France | France, Cour de cassation, Chambre civile 3, 04 juillet 2024, 32400367


LA COUR DE CASSATION, TROISIÈME CHAMBRE CIVILE, a rendu l'arrêt suivant :


CIV. 3


JL






COUR DE CASSATION
______________________




Audience publique du 4 juillet 2024








Rejet




Mme TEILLER, président






Arrêt n° 367 F-D


Pourvoi n° V 22-12.043








R É P U B L I Q U E F R A N Ç A I S E


_________________________


AU NOM DU PEUPLE FRANÇAIS
_________________________




ARRÊT DE LA COUR DE CASSATION, TROISIÈME CHAMBRE CIVILE, DU 4 JUILLET 2024


Mme [I] [H], domiciliée [Adresse 1], a formé le pourvoi n° V 22-12.043 contre l'arrêt rendu le 2 décembre 2021 par la cour d'appel de Versailles (3e chambre)...

LA COUR DE CASSATION, TROISIÈME CHAMBRE CIVILE, a rendu l'arrêt suivant :

CIV. 3

JL

COUR DE CASSATION
______________________

Audience publique du 4 juillet 2024

Rejet

Mme TEILLER, président

Arrêt n° 367 F-D

Pourvoi n° V 22-12.043

R É P U B L I Q U E F R A N Ç A I S E

_________________________

AU NOM DU PEUPLE FRANÇAIS
_________________________

ARRÊT DE LA COUR DE CASSATION, TROISIÈME CHAMBRE CIVILE, DU 4 JUILLET 2024

Mme [I] [H], domiciliée [Adresse 1], a formé le pourvoi n° V 22-12.043 contre l'arrêt rendu le 2 décembre 2021 par la cour d'appel de Versailles (3e chambre), dans le litige l'opposant à Mme [T] [Z] divorcée [Y], domiciliée [Adresse 2], défenderesse à la cassation.

La demanderesse invoque, à l'appui de son pourvoi, deux moyens de cassation.

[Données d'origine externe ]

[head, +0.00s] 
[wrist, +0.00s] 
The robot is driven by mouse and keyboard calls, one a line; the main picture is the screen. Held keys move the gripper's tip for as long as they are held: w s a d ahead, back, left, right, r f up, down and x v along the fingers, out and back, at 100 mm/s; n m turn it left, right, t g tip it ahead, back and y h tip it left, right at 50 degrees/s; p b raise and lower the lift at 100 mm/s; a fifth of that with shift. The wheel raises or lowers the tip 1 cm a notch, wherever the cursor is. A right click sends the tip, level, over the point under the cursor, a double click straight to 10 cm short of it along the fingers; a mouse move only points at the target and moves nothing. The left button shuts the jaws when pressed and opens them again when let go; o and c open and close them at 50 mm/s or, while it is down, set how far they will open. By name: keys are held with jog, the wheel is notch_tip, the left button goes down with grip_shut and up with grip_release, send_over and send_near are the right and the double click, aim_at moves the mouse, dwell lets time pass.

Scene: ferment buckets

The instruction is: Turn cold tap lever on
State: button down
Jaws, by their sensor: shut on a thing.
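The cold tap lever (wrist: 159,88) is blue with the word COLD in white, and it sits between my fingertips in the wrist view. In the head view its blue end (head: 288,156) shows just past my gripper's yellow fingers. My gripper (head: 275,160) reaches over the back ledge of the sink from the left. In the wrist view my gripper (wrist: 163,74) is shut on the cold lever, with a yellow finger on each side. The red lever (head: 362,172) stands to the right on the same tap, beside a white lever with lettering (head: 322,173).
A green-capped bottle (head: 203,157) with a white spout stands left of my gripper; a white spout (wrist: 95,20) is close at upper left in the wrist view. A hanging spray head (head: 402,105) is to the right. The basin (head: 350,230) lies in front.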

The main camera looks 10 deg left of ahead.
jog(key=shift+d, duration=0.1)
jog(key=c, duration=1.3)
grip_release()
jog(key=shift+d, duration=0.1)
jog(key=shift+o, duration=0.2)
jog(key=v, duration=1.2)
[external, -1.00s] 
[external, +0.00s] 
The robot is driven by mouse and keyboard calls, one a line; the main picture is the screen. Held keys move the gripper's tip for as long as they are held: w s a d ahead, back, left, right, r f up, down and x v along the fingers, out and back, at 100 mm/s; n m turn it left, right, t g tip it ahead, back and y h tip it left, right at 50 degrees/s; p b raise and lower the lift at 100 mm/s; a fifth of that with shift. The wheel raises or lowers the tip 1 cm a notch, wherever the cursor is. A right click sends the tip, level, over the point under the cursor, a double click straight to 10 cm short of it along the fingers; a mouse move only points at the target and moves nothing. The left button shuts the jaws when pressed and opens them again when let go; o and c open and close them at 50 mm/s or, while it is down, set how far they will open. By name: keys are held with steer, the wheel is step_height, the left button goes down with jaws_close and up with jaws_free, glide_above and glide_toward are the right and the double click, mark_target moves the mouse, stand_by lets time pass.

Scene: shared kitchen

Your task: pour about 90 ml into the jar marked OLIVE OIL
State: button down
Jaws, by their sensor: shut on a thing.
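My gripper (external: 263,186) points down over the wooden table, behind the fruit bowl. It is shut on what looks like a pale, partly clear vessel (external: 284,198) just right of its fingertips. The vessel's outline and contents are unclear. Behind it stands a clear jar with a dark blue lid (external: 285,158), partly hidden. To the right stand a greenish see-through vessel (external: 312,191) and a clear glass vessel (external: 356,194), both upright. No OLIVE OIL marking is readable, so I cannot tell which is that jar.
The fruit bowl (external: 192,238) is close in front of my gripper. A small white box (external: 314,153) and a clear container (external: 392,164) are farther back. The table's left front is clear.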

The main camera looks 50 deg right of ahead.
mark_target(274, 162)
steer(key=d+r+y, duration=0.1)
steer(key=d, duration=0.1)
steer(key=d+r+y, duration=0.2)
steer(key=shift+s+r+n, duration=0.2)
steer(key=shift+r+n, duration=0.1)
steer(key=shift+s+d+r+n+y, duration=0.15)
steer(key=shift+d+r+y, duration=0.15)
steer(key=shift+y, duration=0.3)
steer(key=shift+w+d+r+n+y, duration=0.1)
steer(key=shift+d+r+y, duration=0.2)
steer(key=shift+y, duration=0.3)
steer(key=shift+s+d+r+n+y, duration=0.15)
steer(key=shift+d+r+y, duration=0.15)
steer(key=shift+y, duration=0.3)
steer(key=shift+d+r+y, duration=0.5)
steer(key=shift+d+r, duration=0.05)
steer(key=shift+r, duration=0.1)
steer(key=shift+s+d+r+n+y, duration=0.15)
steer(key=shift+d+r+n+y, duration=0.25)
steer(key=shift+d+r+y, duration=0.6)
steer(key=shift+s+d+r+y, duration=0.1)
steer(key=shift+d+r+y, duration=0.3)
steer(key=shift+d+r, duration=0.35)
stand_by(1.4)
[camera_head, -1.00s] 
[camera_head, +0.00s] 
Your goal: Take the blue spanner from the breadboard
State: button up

Le dossier a été communiqué au procureur général.

Sur le rapport de M. Boyer, conseiller faisant fonction de doyen, les observations de la SCP Rocheteau, Uzan-Sarano et Goulet, avocat de Mme [H], de la SCP Lyon-Caen et Thiriez, avocat de Mme [Z], après débats en l'audience publique du 22 mai 2024 où étaient présents Mme Teiller, président, M. Boyer, conseiller rapporteur faisant fonction de doyen, Mme Abgrall, conseiller, et Mme Letourneur, greffier de chambre,

la troisième chambre civile de la Cour de cassation, composée des président et conseillers précités, après en avoir délibéré conformément à la loi, a rendu le présent arrêt.

Faits et procédure

1. Selon l'arrêt attaqué (Versailles, 2 décembre 2021), par acte du 31 juillet 2015, Mme [H] (la promettante) a conclu avec Mme [Z] (la bénéficiaire), une promesse unilatérale de vente d'un bien immobilier, sous la condition suspensive de l'obtention d'un prêt, au plus tard le 30 septembre 2015, d'un montant maximum de 100 000 euros remboursable en quinze ans au taux maximum de 2,20 % hors assurance.

2. L'acte prévoyait le paiement d'une indemnité d'immobilisation de 83 500 euros, dont la moitié devait être consignée entre les mains du notaire.

3. La bénéficiaire a confié à un courtier, le 6 août 2015, un mandat de recherche de prêt et, par lettre recommandée du 13 octobre 2015, a informé la promettante du refus de prêt et demandé la restitution de la somme consignée.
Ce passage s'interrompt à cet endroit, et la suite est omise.